Economic efficiency is a state where nothing can be adjusted so that someone is made better off without someone else being made worse off, and is formally called Pareto efficiency (after Vilfredo Pareto). Often, economists distinguish among productive or technical efficiency, (static) allocative efficiency, and dynamic efficiency, however Pareto efficiency subordinates all of these. Productive, allocative and dynamic efficiency are now discussed in turn.

Allocative efficiency is usually used in a somewhat misleading fashion, and it is helpful to preface it with the words “in-period” or “static” to make its meaning clear. In-period allocative efficiency takes as given existing plant and technology. A situation is in-period allocatively efficient if nothing can be adjusted so that someone is made better off without someone else being made worse off. In-period allocative efficiency typically guarantees overall economic inefficiency, so it is neither necessary nor sufficient for economic efficiency. This is because an in-period allocatively efficient distribution typically does not reward investors for take risks in the sinking of costs.
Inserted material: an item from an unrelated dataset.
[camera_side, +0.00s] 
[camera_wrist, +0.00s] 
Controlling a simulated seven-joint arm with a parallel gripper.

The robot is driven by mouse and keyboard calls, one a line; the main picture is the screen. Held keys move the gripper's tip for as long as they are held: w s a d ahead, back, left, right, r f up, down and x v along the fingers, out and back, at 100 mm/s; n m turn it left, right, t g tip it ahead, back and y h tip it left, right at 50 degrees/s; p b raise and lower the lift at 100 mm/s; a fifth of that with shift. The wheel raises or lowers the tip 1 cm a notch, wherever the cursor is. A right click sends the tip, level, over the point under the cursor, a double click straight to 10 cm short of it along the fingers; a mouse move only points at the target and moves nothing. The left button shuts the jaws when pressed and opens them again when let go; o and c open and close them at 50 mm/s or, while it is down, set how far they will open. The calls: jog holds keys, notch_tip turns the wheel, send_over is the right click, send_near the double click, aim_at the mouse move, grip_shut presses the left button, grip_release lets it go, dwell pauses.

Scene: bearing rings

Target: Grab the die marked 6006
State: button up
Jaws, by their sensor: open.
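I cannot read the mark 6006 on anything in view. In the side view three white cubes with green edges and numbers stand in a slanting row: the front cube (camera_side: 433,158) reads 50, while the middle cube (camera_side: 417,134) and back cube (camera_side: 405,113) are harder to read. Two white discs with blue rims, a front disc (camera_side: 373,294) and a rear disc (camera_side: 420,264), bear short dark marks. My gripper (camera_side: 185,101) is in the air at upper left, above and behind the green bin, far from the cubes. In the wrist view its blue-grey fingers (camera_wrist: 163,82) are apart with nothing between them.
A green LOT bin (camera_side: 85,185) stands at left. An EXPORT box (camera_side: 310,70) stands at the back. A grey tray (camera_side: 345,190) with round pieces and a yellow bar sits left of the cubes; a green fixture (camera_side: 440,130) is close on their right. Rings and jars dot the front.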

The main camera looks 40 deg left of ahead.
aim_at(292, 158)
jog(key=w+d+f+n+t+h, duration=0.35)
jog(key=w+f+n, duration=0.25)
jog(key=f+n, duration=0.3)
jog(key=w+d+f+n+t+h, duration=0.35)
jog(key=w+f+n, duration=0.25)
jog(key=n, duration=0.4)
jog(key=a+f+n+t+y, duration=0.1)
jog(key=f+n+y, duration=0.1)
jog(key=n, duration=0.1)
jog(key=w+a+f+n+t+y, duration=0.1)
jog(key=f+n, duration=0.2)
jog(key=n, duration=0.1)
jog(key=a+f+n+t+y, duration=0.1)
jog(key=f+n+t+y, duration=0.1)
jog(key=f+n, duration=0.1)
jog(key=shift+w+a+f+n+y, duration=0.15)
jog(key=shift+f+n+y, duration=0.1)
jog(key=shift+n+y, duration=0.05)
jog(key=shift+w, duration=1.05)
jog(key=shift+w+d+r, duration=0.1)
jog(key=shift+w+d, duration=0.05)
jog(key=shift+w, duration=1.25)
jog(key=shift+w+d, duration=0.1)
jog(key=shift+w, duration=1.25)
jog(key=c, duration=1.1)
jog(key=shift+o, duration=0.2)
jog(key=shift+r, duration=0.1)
However, sometimes allocative efficiency is used (as its name would suggest) to mean overall economic efficiency.1 This can cause a great deal of confusion, especially when the textbooks and 101 lectures focus almost exclusively on in-period allocative efficiency for expositional purposes.

Productive, or technical efficiency occurs when least cost production techniques are used (the firm operates on its cost function). Put another way, a firm that is technically efficient cannot increase its output without increasing its costs (or cannot reduce its costs holding output constant). Productive efficiency is neither a necessary nor sufficient condition for allocative or overall efficiency. An example that demonstrates it is not necessary is when technical efficiency requires an industry structure that implies market power (for example, natural monopoly). In these circumstances it may be more efficient to have, on the grounds of technical efficiency, too many suppliers because the increased competition of “too many” firms creates allocative efficiency gains that exceed any technical efficiency losses. The Averch-Johnson effect and x-inefficiency are other examples of productive inefficiency.

To summarise the relationship between productive or technical efficiency and in-period allocative efficiency: In-period allocative efficiency subsumes productive efficiency. The presence of in-period allocative or economic efficiency guarantees productive efficiency, except where competition is more important than technical efficiency. In the case of the exception, in-period allocative and economic efficiency oust technical efficiency as a criterion. In the absence of the exception, productive efficiency is necessary but not sufficient for in-period allocative and overall economic efficiency.

Dynamic efficiency is contrasted to in-period allocative efficiency, and as a concept is only necessary when one has discussed in-period allocative efficiency. It is then necessary to note that in-period allocative efficiency is not necessary economically efficient, as it may lead to inefficient outcomes over time. There are two reasons for this. First, holding technology constant, new plant can be installed. Second, research and development can be undertaken to advance technology. Note, however, if dynamic efficiency means that over time nothing could be rearranged so that someone could be made better off without making someone else worse off, then it really is plain old economic efficiency. The term dynamic has simply been appended to efficiency to indicate what distinguishes this broader concept from in-period allocative efficiency.

1 For example and discussion, see Cabral, 2000, at pp. 28-9.

Cabral, L (2000), Introduction to Industrial Organisation, MIT Press, pp. 26 ff.